Robot episode records:
____
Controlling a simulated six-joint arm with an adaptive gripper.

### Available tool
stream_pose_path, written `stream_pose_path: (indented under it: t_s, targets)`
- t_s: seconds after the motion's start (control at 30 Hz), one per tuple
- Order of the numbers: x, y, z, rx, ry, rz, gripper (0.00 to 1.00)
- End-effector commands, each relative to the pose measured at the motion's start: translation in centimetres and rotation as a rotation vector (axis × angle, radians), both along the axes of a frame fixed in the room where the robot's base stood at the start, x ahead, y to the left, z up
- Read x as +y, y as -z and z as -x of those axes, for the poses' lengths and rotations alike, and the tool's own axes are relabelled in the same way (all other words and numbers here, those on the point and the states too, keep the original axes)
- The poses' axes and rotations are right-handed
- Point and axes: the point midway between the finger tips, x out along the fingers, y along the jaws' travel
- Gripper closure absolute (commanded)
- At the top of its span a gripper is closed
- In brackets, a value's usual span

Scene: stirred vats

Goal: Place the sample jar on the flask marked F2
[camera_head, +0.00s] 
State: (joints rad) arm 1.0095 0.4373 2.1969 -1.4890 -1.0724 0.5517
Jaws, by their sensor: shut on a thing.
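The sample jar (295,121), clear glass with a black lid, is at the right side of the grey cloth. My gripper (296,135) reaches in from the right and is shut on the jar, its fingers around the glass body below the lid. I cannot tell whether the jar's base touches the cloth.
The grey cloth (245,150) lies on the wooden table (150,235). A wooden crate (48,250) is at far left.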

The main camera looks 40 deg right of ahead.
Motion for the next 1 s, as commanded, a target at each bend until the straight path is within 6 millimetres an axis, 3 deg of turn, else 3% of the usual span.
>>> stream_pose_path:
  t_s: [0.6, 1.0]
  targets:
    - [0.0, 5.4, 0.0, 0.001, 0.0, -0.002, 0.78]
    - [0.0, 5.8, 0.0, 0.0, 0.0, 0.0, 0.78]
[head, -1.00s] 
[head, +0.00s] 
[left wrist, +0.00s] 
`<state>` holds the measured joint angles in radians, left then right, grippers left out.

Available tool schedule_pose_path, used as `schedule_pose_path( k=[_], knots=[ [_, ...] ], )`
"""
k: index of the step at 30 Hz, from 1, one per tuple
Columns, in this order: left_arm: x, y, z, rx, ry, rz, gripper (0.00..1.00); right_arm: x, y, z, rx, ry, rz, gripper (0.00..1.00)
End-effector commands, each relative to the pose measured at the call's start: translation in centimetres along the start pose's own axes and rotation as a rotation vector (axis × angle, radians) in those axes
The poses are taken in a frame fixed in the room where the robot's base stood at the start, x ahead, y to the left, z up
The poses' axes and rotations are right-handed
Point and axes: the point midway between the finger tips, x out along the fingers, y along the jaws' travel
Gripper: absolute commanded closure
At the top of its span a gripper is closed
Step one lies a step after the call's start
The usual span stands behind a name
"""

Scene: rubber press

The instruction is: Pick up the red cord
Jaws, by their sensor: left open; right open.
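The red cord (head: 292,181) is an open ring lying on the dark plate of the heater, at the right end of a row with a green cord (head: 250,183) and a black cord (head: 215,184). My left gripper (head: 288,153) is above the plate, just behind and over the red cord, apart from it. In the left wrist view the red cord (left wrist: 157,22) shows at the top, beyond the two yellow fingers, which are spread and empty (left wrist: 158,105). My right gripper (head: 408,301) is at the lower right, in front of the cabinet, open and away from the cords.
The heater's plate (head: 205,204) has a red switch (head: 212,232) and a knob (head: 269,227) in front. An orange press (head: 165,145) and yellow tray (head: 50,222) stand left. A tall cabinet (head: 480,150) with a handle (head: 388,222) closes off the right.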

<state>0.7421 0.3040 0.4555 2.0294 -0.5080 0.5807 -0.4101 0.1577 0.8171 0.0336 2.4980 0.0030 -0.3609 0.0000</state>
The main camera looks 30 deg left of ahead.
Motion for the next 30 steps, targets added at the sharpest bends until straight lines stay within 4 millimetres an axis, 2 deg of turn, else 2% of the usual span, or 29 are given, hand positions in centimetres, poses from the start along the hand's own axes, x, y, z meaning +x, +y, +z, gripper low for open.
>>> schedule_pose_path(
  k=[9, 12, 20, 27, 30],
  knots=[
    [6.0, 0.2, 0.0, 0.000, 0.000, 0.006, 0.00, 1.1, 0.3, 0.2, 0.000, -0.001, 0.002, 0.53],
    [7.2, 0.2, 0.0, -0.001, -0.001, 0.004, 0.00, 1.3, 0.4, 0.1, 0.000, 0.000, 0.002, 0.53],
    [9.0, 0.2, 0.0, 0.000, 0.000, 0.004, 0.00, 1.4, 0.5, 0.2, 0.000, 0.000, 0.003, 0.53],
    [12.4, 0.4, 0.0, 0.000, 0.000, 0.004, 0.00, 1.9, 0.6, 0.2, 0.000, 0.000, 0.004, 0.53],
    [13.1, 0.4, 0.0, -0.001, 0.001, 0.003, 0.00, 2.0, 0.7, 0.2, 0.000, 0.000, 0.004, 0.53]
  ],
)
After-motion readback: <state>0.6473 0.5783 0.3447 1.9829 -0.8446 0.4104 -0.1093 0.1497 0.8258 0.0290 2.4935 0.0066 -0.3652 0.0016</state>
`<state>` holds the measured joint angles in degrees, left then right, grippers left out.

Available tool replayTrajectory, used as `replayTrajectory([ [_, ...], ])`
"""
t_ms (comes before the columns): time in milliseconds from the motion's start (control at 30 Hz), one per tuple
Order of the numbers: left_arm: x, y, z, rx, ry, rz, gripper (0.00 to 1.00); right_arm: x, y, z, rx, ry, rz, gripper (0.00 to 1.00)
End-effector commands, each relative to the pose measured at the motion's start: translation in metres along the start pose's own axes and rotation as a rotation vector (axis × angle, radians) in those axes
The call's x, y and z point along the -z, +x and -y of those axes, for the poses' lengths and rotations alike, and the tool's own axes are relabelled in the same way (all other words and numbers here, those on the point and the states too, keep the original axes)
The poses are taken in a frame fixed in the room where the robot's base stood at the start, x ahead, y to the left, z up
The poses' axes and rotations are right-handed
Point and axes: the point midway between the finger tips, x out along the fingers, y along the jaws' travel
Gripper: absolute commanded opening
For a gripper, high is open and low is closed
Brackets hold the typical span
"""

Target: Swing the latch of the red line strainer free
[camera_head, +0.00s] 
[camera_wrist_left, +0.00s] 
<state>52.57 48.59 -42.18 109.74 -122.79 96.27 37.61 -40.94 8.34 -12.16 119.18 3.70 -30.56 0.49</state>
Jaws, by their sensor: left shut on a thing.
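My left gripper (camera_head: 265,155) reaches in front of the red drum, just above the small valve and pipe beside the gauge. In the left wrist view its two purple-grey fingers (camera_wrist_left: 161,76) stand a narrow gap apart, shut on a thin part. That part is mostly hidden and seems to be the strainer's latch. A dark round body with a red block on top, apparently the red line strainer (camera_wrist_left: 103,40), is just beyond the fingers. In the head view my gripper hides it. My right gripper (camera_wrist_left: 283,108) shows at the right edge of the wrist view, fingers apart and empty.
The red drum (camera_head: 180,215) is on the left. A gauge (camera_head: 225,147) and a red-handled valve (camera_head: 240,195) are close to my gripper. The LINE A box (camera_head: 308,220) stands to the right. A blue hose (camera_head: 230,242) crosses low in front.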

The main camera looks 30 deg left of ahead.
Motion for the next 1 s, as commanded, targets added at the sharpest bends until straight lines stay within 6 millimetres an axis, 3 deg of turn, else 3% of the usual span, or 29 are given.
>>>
____
> _SHORT EXERCISE_
Quote every line from the beginning of the entries up to and including the line that contains "- Order of the".

> _SOLUTION TO THE EXERCISE_
Controlling a simulated six-joint arm with an adaptive gripper.

### Available tool
stream_pose_path, written `stream_pose_path: (indented under it: t_s, targets)`
- t_s: seconds after the motion's start (control at 30 Hz), one per tuple
- Order of the numbers: x, y, z, rx, ry, rz, gripper (0.00 to 1.00)

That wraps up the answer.